### What is asked
Read the entries below and pull out each line with the string "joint".
Provided data start
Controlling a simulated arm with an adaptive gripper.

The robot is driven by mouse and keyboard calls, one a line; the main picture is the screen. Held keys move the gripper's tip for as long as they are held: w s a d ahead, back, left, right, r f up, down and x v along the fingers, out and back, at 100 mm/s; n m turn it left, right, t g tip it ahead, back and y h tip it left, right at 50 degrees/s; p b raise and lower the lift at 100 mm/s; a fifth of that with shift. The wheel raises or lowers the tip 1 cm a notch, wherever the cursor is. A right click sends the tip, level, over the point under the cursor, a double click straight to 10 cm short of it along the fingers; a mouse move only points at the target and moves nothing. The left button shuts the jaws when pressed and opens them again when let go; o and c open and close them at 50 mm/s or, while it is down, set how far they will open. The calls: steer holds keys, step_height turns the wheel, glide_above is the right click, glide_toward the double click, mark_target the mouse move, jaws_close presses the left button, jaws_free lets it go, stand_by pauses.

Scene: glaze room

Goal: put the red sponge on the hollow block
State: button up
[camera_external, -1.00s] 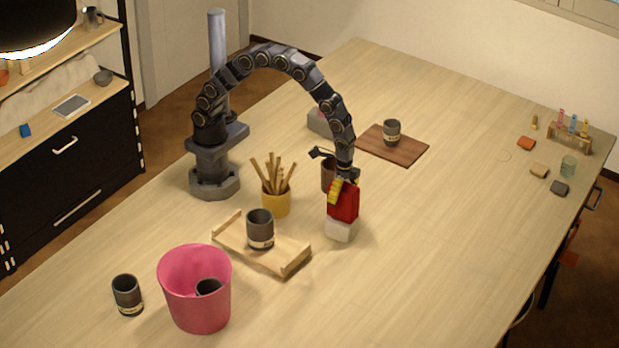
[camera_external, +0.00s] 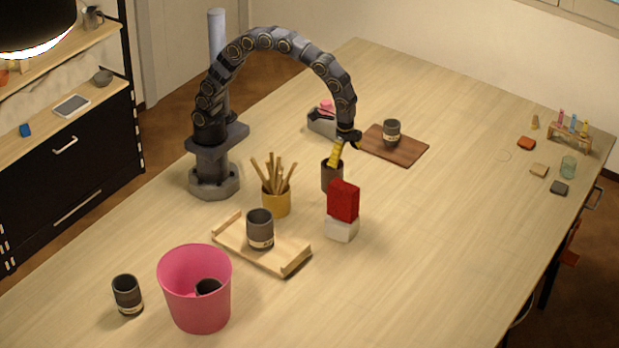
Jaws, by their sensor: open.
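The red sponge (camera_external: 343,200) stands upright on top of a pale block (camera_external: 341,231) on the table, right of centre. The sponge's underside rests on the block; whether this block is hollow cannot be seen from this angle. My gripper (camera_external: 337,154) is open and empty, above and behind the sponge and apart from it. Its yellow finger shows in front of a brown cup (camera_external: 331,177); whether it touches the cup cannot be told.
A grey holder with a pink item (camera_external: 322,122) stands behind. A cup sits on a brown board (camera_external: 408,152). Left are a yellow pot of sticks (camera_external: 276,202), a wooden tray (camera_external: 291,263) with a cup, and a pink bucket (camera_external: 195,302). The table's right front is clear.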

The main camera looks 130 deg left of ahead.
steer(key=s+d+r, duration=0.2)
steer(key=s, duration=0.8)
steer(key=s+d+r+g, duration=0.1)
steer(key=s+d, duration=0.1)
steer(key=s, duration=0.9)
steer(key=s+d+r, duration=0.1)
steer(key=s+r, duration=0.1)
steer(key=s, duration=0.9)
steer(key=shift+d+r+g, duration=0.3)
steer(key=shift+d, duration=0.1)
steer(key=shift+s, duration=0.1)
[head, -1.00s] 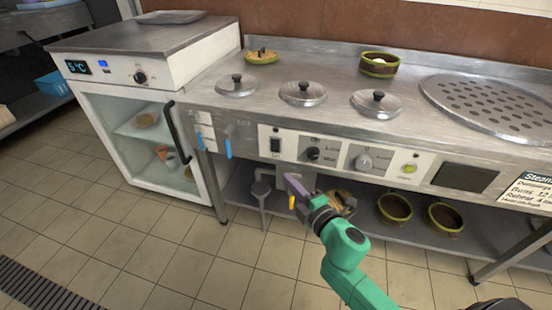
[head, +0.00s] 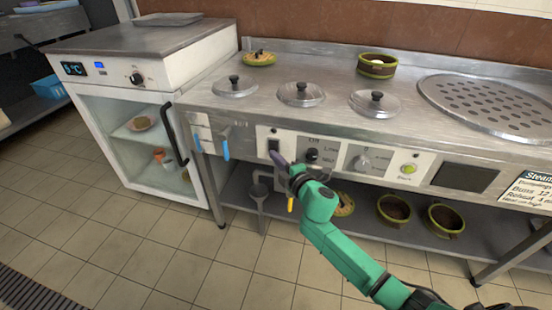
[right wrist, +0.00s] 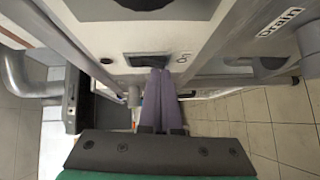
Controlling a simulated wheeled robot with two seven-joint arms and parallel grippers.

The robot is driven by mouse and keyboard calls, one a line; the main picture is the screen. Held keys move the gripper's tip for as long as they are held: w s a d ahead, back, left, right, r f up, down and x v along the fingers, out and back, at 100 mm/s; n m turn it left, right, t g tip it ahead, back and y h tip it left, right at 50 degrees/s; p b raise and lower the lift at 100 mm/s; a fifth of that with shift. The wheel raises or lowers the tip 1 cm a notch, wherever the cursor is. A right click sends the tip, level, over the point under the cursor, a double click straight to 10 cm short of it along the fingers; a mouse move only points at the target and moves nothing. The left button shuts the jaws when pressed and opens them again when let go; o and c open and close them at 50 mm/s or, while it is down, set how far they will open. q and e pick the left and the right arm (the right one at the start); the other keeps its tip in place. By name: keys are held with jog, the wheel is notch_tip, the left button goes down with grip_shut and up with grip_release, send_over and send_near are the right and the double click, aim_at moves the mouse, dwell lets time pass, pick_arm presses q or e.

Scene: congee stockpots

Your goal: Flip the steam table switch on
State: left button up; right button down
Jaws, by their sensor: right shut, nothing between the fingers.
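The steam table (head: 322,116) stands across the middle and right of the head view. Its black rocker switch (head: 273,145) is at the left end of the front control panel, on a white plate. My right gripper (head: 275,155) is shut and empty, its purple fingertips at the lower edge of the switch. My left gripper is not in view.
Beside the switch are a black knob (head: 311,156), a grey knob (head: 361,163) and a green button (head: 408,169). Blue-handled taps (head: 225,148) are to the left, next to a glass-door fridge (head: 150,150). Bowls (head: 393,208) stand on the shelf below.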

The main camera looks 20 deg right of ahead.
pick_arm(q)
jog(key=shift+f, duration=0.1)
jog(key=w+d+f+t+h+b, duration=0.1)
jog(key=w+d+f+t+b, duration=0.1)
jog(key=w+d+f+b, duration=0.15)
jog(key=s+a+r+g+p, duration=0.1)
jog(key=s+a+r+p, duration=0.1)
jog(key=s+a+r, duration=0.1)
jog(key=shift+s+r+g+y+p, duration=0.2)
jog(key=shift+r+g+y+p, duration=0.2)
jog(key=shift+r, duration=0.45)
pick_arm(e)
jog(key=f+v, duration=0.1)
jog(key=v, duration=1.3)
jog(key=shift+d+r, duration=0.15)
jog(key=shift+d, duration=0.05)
Provided data end
Provided data start
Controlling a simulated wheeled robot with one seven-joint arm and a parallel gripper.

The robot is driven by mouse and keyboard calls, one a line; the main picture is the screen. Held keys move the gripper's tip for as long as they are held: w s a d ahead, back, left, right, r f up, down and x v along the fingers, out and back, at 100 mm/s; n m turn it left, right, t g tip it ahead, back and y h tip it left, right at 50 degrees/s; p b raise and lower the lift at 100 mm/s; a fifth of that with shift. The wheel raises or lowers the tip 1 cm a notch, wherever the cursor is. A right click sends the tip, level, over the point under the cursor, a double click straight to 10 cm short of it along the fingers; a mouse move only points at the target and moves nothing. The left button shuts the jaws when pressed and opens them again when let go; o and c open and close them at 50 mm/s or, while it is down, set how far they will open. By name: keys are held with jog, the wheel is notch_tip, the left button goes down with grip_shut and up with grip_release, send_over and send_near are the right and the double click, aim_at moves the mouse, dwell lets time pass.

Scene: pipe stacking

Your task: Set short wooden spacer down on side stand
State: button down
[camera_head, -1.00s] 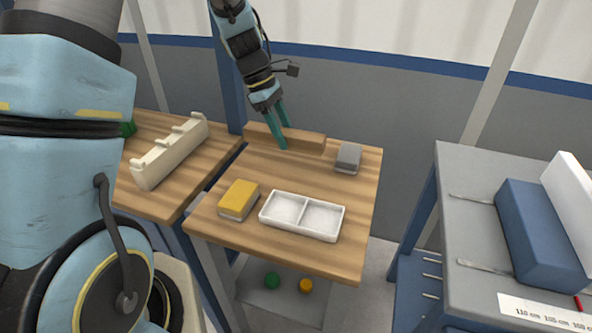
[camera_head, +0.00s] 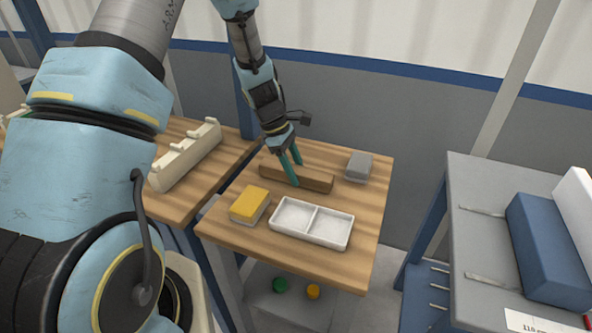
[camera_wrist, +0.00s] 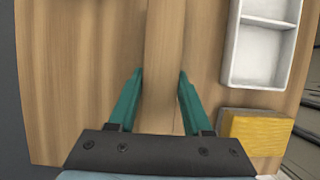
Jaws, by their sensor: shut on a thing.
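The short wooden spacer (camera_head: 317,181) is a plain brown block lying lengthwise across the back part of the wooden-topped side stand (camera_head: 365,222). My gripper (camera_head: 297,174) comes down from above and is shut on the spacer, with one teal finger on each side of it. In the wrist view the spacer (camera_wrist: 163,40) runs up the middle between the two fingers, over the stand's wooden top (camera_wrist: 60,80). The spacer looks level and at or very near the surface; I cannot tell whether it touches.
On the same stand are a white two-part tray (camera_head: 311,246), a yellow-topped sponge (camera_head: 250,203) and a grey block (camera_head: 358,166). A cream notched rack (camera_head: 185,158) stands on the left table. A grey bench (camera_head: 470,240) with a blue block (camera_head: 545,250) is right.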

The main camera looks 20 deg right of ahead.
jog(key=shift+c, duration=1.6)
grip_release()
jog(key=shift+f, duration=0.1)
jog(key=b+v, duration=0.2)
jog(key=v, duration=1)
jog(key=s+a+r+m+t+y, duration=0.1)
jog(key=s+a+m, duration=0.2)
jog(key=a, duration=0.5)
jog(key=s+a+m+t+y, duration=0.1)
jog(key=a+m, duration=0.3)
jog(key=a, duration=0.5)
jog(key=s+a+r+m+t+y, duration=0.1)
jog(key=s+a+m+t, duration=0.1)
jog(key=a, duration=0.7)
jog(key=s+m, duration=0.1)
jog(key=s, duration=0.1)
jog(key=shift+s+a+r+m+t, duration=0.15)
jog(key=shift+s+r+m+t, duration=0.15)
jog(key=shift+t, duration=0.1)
Provided data end
### Solved problem
Controlling a simulated wheeled robot with two seven-joint arms and parallel grippers.
Controlling a simulated wheeled robot with one seven-joint arm and a parallel gripper.

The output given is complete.